News
Head of WCC sends G8 greetings to Dunblane
July 3, 2005
The General Secretary of the World Council of Churches, Rev Dr Samuel
Kobia, has sent a message of greeting to those taking part in today's
G8 Service at Dunblane Cathedral.
Organised by ACTS' member churches, with assistance from members of
the Scottish Inter Faith Council, the service is designed to allow people
from the faith communities of Scotland to come together to demonstrate
their shared concerns for the issues which will be discussed at the
G8 Conference. The preacher is Dr Daleep Mukarji, director of Christian
Aid.
Dr Kobia's message reads:
Dear brothers and sisters in Christ,
Let me at the outset congratulate you and all our ecumenical partners
and friends from social movements for the important initiatives being
taken to mark the meeting of the G8 at Gleneagles, Scotland. We are
sending two of our younger staff persons (Lukasz Nazarko from the Orthodox
Church in Poland and José Lopez-Vasquez from the Presbyterian
Church in Mexico) to represent the WCC and the global community of Christians
to participate in these events and the planned march in Edinburgh.

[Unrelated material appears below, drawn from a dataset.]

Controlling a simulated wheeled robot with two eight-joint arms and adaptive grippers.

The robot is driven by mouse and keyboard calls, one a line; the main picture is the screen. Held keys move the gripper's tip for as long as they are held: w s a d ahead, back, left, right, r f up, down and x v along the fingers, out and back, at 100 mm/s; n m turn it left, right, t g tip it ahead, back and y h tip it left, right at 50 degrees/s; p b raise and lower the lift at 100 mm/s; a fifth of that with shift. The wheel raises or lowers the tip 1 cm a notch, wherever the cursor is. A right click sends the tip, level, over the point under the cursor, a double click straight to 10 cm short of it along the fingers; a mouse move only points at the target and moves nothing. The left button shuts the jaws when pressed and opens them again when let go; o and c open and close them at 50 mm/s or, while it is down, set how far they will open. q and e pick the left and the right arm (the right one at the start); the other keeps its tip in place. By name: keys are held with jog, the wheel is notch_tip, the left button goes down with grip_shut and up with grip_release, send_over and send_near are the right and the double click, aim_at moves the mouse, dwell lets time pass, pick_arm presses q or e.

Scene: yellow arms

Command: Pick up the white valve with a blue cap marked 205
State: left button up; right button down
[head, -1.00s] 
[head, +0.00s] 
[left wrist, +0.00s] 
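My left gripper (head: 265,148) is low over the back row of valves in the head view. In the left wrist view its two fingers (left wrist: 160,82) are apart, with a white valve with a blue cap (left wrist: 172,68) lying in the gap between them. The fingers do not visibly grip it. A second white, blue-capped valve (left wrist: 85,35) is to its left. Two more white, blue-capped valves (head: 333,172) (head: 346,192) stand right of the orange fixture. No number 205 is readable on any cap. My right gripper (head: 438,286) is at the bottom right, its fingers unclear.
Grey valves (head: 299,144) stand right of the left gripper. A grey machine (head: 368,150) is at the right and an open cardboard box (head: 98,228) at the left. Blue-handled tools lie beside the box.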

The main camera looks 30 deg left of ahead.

We have been following with deep interest the commitments and the
campaign of the churches and their partners in the UK to make poverty
history. I commend you for your dedicated work in ensuring that the
campaign reaches people in all parts of the UK, but also the ears of
the political leaders.
In my greeting to you at this special service, I share with you an
extract of a pastoral letter that the World Council of Churches addressed
to Prime Minister Blair. In the letter we urged the G8 to honour some
of the urgent challenges they need to address to eradicate poverty and
went on to state thus:
“We write this pastoral letter to the G8 so as to raise a candle
in a world that seems to be floundering in the dark rather than more
resolutely promoting an economy of sharing and justice as a solution
to poverty and environmental destruction. For the WCC justice has
been and will always be the heart of the matter.
"Life in dignity for all in just and sustainable communities
is the framework that has determined the ecumenical vision to respond
to the pressing concerns of economy and ecology. But we are convinced
that such a vision can become a reality only when economic, financial
and ecological justice is addressed holistically, with democratic
participation of all, at all levels. The vision can never be achieved
while the material over-abundance enjoyed by a small part of the global
community continues to grow side-by-side with (and most often at the
expense of) the abject poverty of a large proportion of this community,
resulting in increasingly unconscionable levels of inequity. The number
of people who suffer from extreme poverty, hunger and a lack of health
have increased in the past decade because of systems of global injustice.
"The WCC, therefore, urges the G8 to rethink the logic of corporate
globalization, which we believe has only sharpened the gap between
the rich and the poor and has led to a destruction of the environment.
The grinding poverty experienced by millions in our world today is
derived from economic models of excessive competition motivated by
profits. The WCC cautions that if no drastic changes are made in the
present paradigms of economic growth, there will only be an aggravation
of poverty leading to insecurity, violence and unnecessary deaths.”
As you gather at Dunblane Cathedral for the special service, please
be assured of our prayers and thoughts. In spirit we join you in convoking
God’s presence to accompany the political leaders as they meet
in Gleneagles and make decisions that might very well determine the
future of millions of poor people around the world. May God bless your
efforts and may we together as communities of faith speak out more boldly
and resolutely to Make Poverty History.
May the God of love, justice and peace bless you all.